* START DATASET ROWS *

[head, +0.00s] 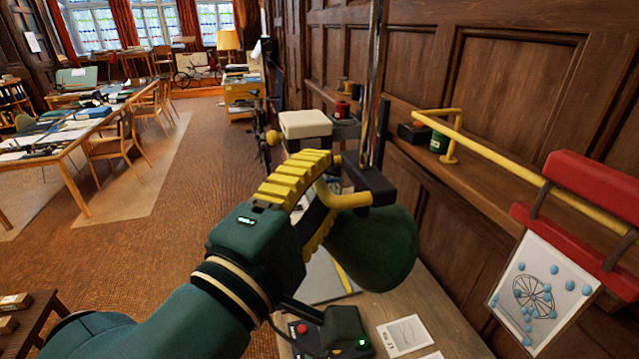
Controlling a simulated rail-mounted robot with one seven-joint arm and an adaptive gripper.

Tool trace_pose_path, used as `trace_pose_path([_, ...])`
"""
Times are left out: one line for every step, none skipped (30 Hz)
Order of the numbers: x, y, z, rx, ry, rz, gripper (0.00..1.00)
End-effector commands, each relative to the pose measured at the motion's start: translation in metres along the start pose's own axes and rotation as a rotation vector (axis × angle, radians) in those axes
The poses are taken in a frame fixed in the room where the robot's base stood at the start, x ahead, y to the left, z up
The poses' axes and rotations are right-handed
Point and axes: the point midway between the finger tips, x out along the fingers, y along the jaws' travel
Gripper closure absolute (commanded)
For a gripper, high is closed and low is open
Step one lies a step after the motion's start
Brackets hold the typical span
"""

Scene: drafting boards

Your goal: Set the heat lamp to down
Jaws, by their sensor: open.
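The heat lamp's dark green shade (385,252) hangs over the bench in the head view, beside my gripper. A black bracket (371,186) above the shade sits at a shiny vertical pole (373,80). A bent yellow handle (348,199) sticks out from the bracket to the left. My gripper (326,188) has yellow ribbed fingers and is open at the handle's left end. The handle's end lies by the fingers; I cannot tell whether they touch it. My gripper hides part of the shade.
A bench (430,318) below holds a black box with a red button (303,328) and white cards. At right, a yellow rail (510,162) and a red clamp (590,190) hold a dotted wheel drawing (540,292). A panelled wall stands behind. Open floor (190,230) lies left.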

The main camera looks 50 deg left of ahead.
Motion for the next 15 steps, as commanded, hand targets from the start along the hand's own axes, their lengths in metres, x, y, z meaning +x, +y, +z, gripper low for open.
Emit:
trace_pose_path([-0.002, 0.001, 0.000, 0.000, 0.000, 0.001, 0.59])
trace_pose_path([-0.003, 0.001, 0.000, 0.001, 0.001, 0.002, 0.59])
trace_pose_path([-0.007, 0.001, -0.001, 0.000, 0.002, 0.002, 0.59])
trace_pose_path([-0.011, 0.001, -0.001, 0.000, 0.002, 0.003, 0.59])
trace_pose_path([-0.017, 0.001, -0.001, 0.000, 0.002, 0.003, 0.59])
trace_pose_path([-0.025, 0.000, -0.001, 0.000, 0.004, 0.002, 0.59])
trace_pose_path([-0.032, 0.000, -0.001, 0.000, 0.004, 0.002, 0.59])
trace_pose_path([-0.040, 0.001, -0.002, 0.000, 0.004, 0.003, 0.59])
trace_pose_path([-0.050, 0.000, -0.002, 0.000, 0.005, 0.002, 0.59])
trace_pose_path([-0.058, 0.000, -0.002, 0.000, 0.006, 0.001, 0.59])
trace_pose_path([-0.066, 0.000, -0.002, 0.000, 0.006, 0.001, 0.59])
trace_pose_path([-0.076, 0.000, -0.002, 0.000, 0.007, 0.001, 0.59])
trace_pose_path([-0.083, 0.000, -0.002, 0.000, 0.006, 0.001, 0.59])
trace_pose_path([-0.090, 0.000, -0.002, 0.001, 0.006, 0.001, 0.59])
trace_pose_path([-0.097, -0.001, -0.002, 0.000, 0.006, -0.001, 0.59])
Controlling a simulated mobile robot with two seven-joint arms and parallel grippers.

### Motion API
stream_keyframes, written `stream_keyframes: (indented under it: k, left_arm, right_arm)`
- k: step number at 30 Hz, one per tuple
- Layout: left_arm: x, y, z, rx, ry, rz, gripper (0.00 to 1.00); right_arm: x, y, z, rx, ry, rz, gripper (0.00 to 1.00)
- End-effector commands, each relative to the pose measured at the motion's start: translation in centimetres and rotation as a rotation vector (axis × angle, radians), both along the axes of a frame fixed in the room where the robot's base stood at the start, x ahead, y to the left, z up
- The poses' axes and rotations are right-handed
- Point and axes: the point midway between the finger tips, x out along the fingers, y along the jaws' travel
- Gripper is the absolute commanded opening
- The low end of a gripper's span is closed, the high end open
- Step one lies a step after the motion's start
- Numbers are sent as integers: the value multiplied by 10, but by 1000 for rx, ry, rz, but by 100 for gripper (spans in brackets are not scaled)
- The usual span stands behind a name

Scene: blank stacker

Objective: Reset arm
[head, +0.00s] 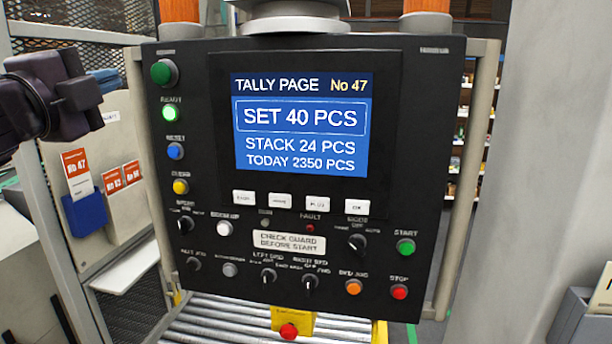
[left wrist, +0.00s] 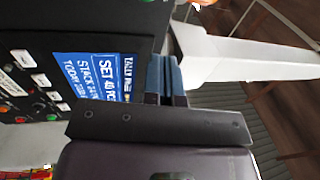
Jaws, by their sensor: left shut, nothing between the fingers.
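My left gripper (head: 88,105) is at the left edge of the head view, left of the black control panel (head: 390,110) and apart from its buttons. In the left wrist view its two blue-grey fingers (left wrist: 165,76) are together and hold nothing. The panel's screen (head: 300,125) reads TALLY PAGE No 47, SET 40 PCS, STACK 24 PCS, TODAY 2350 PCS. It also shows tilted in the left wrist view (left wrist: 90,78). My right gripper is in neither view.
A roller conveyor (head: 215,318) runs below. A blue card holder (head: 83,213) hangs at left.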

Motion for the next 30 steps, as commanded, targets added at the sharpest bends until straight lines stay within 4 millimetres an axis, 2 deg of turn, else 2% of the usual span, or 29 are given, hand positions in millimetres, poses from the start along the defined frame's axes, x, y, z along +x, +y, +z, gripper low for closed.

* END DATASET ROWS *

* GOAL
Find the lines that include the string "joint", then copy each of them.

* ANSWER BELOW
Controlling a simulated rail-mounted robot with one seven-joint arm and an adaptive gripper.
Controlling a simulated mobile robot with two seven-joint arms and parallel grippers.

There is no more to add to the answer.